Sarı elbise giymiş bir adam görür. Başı tras edilmiş, adeta bir dağ sükuneti ile oturuyor. Sorar:
“Arabacı bu kim?” Der ki:
“Bu rahiptir; zahid ve riyazet yapandır.”
“Rahip, zahid ve riyazet yapan kimdir?” Der ki:
“Derviş (riyazet ehli olan} asla ve asla hayata, hayatın zevklerine nefsini, vücudunu kaptırmamış, tümünü ter ketmiş olan kimsedir.”
“Ne iş yapar, nasıl bir yol tutturmuş da herseye giden yolu kesmiş ve böylesi sükunete ulaşmış?” “Onunla sohbet etmek istiyorum,” der.
Gider ve:
“Adam, sen nasıl böyle bir azamet ve mutlak sükunete ulaştın?

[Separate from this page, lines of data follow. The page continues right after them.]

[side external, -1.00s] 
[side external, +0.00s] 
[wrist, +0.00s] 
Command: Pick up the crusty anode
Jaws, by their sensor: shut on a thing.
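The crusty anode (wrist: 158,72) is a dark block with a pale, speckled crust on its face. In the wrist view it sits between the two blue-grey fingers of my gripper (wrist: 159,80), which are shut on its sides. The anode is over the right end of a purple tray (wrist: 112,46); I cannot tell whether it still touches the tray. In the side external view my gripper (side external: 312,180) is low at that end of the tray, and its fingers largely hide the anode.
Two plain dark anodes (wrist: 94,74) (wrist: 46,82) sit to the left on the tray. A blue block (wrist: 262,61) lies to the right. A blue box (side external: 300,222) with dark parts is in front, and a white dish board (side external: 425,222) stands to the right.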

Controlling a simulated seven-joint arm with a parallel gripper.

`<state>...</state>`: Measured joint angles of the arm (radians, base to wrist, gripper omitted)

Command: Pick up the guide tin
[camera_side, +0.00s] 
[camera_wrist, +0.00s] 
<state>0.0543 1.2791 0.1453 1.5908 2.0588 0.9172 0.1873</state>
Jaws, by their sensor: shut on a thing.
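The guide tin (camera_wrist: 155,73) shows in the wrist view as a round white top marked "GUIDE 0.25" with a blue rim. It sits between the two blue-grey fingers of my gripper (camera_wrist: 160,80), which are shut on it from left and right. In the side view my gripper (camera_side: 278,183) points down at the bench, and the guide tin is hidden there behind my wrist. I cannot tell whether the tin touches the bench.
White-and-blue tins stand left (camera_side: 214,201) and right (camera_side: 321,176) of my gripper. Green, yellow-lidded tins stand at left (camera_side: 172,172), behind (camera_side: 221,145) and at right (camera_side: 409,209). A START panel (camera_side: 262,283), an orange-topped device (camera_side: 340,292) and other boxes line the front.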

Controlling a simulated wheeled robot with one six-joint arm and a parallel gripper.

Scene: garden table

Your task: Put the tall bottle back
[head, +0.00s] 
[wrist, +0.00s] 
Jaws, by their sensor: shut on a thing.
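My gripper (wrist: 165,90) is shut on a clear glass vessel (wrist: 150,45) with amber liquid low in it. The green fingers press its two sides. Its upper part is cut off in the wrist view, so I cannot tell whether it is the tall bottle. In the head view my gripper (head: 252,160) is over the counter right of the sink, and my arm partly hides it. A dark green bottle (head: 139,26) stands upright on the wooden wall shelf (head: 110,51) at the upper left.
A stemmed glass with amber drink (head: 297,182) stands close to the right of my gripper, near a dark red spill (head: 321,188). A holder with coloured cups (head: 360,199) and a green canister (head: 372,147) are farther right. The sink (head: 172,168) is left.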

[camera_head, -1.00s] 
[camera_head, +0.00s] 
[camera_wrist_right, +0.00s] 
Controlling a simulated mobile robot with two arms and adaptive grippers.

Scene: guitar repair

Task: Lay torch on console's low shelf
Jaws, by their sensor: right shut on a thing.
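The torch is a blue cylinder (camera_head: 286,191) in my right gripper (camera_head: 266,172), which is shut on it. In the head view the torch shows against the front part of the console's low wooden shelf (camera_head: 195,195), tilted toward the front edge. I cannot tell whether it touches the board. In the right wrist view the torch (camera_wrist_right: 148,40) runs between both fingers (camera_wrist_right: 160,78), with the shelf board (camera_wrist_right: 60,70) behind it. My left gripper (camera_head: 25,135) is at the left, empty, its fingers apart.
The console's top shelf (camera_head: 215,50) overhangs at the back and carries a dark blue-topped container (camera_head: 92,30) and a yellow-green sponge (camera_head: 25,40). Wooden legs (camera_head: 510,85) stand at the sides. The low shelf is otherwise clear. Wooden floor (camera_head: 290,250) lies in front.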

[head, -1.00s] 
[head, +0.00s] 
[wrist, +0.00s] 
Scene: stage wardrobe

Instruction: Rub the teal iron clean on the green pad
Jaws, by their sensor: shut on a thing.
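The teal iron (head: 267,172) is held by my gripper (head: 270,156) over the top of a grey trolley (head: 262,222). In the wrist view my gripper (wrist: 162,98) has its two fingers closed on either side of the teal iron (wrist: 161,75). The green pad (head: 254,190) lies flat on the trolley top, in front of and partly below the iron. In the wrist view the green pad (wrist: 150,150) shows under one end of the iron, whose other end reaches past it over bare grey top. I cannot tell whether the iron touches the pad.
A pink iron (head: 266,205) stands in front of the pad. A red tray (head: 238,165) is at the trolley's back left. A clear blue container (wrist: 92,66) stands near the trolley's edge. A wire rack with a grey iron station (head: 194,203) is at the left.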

Hiçbir sey, seni ne heyecanlandırıyor ne de korkutuyor? Sen de benim gibi ihtiyar, hasta ve ölü gördün mü?” Der ki:
“Evet gördüm. Hatta saraylarınızı, zevklerinizi, mavi, beyaz nilüferlerle süslenmiş havuzlarınızın hepsini görmüşüm; şimdi de bu yolu seçmişim…” Sorar:
“Bu hangi yoldur?”
“Ev-barksızlık yolu! Ev-barksızlık yolu!”
“Arabacı beni geri götür,” der. Geri götürür.
Gece yarısıdır, esrarengiz ve fırtına dolu bir gece (Dünya ve Buda’nın içi fırtına dolu) odasına gelir. İç taraftaki odada Hint prenseslerinden birinin kızı ve Hint’in en güzel kızlarından biri olan eşi, efsanevi güzellikteki karyolaların da uyumuşlardı. Simalarından güzellik, masumiyet ve sevgi seziliyordu. Saltanat hanedanının göz aydınlığı olan birkaç günlük çocuk, beyaz bir elbisenin içinde, anne kucağında uykuya dalmıştı. Buda bu manzaraya hayran kalır; hayatının başlangıcı bu yeni aşkıdır. Der ki, bunları daha iyi görebilmek için (eğer daha yakına gidersem) eşimin ve evladımın uyanması mümkün. Eşimin bakışının bana yönelmesi de mümkün. O zaman da aramızdaki bağ daha bir güçlenebilir. O zaman onlarla vedalaşmak benim için daha bir zor olacak. Bu yüzden burada, kalbimde onlarla vedalaşıyorum. içinden veda edip atına biner, sonunda uçsuz bucaksız ormanlara, tek başına dalar, kaybolur.
Çeşitli riyazet, işkence, zorluk, büyük olaylara tahammül, büyük dervişlerin mektebinde ders ve sonra, dervişlerin hayatını da red aşaması.
Kötü bir durumda bir ağacın altında istirahat ediyorken ansızın, tanımanın aydınlığı, hakikatin yolu kalbinde açılıyor; “Buda” olup uyanıklığa ulaşır [Buda: Uyanık, uyanmış anlamına gelir.] Sehzadeleri olarak terk ettiği Benars halkını, şimdi mesaj getiren bir derviş sıfatıyla uyarmaya gitmek için ayağa kalkar.
Buda’nın ulaştığı şuur ve tanıma tek bir esastan ibarettir. O, şöyle der: “Ey insan! Ne ölümden sonraki kaygıyı taşı, ne ölümden önceki kaygıyı. Ne riyazet çek, ne de lezzete esir ol! Belki sadece tanı. Neyi? Bir şeyi:
“İnsan, bir unsurdan yapılmıştır. O da:
Izdırap!… Izdıraptan ibarettir.” Böyle olunca da bir hedefin olması gerekir:
“Izdıraptan kurtuluş.” Bu iş için, dört büyük hakikati tanımak gerekir. Birincisi: “Izdırap nedir? Izdırabın tanınması.” İkincisi: “Izdırabın olduğu yeri tanımak.”
Üçüncüsü: “Izdıraptan kurtulma.”
Dördüncüsü: “Izdıraptan kurtuluş yolu ve nirvana sükunetine ulaşmak”. Buda mektebinin can damarı olan, büyük esası tanımak.
Bu esas: “İnsanın, ızdırabın nereden kaynaklandığını bilmesi gerekir: İhtiyaçtan, lezzetten ve susamışlık tan.”
Bağlanmak zevk vericidir, ama ızdırap doğurur. Çünkü her bağlılık bittiğinde acı verir.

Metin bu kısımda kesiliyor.